Your task is to repeat the listing exactly.

┄┄┄┄┄┄┄┄┄┄┄┄┄┄┄┄┄┄┄┄

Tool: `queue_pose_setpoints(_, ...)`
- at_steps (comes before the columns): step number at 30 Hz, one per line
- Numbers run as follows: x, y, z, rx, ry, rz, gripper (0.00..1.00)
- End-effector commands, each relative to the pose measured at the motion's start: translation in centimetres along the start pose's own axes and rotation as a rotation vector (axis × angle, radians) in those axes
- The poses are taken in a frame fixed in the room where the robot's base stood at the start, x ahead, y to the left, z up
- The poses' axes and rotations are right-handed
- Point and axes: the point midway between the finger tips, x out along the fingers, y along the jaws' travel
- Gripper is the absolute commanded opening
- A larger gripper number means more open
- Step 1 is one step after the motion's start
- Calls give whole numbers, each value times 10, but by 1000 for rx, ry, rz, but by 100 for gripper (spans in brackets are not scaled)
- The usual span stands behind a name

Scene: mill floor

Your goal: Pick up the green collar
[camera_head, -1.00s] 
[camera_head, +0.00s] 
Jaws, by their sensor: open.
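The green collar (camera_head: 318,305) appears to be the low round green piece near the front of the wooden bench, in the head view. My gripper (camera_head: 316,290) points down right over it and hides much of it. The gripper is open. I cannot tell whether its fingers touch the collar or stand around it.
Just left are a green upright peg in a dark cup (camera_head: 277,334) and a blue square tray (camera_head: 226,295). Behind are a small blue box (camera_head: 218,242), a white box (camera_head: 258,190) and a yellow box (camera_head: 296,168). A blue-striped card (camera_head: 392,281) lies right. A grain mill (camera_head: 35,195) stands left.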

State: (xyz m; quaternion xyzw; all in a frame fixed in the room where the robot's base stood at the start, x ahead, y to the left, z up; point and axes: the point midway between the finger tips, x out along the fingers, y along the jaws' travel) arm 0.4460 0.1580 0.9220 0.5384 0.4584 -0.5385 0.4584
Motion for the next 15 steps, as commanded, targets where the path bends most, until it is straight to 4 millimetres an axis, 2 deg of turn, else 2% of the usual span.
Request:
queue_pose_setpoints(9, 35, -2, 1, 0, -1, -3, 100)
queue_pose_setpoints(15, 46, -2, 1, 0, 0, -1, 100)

┄┄┄┄┄┄┄┄┄┄┄┄┄┄┄┄┄┄┄┄

Answer below>
Tool: `queue_pose_setpoints(_, ...)`
- at_steps (comes before the columns): step number at 30 Hz, one per line
- Numbers run as follows: x, y, z, rx, ry, rz, gripper (0.00..1.00)
- End-effector commands, each relative to the pose measured at the motion's start: translation in centimetres along the start pose's own axes and rotation as a rotation vector (axis × angle, radians) in those axes
- The poses are taken in a frame fixed in the room where the robot's base stood at the start, x ahead, y to the left, z up
- The poses' axes and rotations are right-handed
- Point and axes: the point midway between the finger tips, x out along the fingers, y along the jaws' travel
- Gripper is the absolute commanded opening
- A larger gripper number means more open
- Step 1 is one step after the motion's start
- Calls give whole numbers, each value times 10, but by 1000 for rx, ry, rz, but by 100 for gripper (spans in brackets are not scaled)
- The usual span stands behind a name

Scene: mill floor

Your goal: Pick up the green collar
[camera_head, -1.00s] 
[camera_head, +0.00s] 
Jaws, by their sensor: open.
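The green collar (camera_head: 318,305) appears to be the low round green piece near the front of the wooden bench, in the head view. My gripper (camera_head: 316,290) points down right over it and hides much of it. The gripper is open. I cannot tell whether its fingers touch the collar or stand around it.
Just left are a green upright peg in a dark cup (camera_head: 277,334) and a blue square tray (camera_head: 226,295). Behind are a small blue box (camera_head: 218,242), a white box (camera_head: 258,190) and a yellow box (camera_head: 296,168). A blue-striped card (camera_head: 392,281) lies right. A grain mill (camera_head: 35,195) stands left.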

State: (xyz m; quaternion xyzw; all in a frame fixed in the room where the robot's base stood at the start, x ahead, y to the left, z up; point and axes: the point midway between the finger tips, x out along the fingers, y along the jaws' travel) arm 0.4460 0.1580 0.9220 0.5384 0.4584 -0.5385 0.4584
Motion for the next 15 steps, as commanded, targets where the path bends most, until it is straight to 4 millimetres an axis, 2 deg of turn, else 2% of the usual span.
Request:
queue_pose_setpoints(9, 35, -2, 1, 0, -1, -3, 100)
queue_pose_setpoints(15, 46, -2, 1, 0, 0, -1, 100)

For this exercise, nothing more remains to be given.